June 15, 2019
June 15, 2019
October 19, 2019
Design in Engineering Education
Cornerstone and capstone design courses rely heavily on effective student team functioning. Student teaming experiences in these courses is influenced by students’ prior experiences on teams in other courses across the curriculum. In the various team experiences students have in a curriculum, they may or may not develop effective team behaviors. As an initial step towards designing scaffolds for student teaming experiences, this paper seeks to document instructional characteristics of student teaming experiences in required courses throughout the current Mechanical Engineering curriculum at Rose-Hulman Institute of Technology via faculty surveys. In particular, the survey asked about size of the team, duration of the project, instruction on teaming, feedback on teaming, methods of dealing with team dysfunction, and impact on individual grades. In the data it is apparent that there is a large lapse of time between consecutive experiences, gaps in teamwork instruction, and lack of scaffolding of teaming.

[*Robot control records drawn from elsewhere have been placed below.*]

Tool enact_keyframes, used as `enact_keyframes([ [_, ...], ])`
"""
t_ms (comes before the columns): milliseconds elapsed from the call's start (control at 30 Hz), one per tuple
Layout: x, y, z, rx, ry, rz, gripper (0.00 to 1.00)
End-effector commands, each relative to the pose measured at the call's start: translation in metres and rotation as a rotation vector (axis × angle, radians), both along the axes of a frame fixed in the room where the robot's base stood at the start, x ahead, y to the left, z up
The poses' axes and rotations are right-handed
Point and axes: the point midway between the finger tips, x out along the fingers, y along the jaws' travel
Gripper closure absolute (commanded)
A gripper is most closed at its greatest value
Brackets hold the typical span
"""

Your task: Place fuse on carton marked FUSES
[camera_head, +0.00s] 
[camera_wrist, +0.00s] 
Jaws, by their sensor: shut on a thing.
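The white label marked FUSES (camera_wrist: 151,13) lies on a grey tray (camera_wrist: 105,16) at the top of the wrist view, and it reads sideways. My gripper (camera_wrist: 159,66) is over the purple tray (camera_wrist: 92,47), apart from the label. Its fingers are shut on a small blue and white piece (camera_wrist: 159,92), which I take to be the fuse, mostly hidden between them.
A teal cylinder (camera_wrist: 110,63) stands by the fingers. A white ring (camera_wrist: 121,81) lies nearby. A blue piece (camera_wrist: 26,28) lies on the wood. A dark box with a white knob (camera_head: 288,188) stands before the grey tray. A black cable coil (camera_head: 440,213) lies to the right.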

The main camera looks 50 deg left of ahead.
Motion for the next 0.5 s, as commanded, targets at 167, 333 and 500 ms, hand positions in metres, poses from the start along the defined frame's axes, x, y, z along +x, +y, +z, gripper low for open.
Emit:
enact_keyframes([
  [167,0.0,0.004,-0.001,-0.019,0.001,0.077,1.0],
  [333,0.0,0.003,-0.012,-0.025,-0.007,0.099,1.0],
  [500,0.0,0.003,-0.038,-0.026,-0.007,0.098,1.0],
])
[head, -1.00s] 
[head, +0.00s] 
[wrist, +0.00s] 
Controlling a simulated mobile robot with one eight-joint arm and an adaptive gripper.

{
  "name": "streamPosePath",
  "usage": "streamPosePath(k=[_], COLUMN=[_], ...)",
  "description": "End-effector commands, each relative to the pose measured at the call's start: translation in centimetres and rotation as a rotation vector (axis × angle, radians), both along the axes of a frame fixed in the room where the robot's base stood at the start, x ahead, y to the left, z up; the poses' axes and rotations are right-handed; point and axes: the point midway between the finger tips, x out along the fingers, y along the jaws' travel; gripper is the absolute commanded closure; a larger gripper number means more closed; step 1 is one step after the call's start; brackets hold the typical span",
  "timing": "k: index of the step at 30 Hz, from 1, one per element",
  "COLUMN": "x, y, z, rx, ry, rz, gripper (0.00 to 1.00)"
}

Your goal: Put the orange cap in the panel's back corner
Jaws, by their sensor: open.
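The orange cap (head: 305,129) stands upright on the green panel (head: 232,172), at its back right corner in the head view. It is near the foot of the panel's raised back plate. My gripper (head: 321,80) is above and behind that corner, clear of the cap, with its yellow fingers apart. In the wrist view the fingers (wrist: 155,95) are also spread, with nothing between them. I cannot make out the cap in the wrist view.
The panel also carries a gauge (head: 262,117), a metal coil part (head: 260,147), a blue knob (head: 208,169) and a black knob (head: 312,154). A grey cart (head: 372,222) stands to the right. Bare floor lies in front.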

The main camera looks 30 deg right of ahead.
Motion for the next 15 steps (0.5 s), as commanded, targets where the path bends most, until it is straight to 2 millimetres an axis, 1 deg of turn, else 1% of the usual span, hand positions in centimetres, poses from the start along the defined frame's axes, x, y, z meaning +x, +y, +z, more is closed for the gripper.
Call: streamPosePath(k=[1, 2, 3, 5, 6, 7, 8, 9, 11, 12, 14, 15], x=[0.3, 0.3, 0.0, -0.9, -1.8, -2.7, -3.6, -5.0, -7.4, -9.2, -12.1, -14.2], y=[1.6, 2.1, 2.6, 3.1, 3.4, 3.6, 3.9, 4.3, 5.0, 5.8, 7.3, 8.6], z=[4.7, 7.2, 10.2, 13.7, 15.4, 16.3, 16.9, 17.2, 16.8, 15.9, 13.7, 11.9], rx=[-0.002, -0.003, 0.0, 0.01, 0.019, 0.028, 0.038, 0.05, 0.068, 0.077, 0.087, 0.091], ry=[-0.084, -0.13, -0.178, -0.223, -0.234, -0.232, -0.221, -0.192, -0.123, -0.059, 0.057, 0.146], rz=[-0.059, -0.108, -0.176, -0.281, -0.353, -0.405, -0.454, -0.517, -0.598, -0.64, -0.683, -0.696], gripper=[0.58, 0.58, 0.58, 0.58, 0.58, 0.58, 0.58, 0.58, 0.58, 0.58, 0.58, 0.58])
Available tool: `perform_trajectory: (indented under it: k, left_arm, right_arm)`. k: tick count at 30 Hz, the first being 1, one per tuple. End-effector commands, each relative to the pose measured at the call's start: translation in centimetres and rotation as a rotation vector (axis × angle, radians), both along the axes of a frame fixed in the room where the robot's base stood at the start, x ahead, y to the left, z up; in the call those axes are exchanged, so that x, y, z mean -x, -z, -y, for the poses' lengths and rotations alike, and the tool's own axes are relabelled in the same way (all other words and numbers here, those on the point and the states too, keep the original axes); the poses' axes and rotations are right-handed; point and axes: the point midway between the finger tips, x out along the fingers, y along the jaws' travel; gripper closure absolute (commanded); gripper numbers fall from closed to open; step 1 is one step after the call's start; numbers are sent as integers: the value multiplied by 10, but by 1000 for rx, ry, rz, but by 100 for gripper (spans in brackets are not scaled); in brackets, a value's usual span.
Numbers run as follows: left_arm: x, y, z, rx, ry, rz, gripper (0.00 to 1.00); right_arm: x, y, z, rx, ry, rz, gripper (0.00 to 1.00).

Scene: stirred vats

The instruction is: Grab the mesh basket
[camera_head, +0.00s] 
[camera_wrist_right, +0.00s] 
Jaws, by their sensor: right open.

The results of this benchmarking process will be used to focus departmental deliberations and cast a shared vision of how to effectively scaffold instruction and development of each student’s teamwork skills. As we focus on the intentional design of a coordinated plan for teaming across our curriculum, we also share our process for this curriculum revision through building shared vision so that others could leverage beneficial elements for their contexts. Our work on teaming is part of a larger curriculum vision effort in our department.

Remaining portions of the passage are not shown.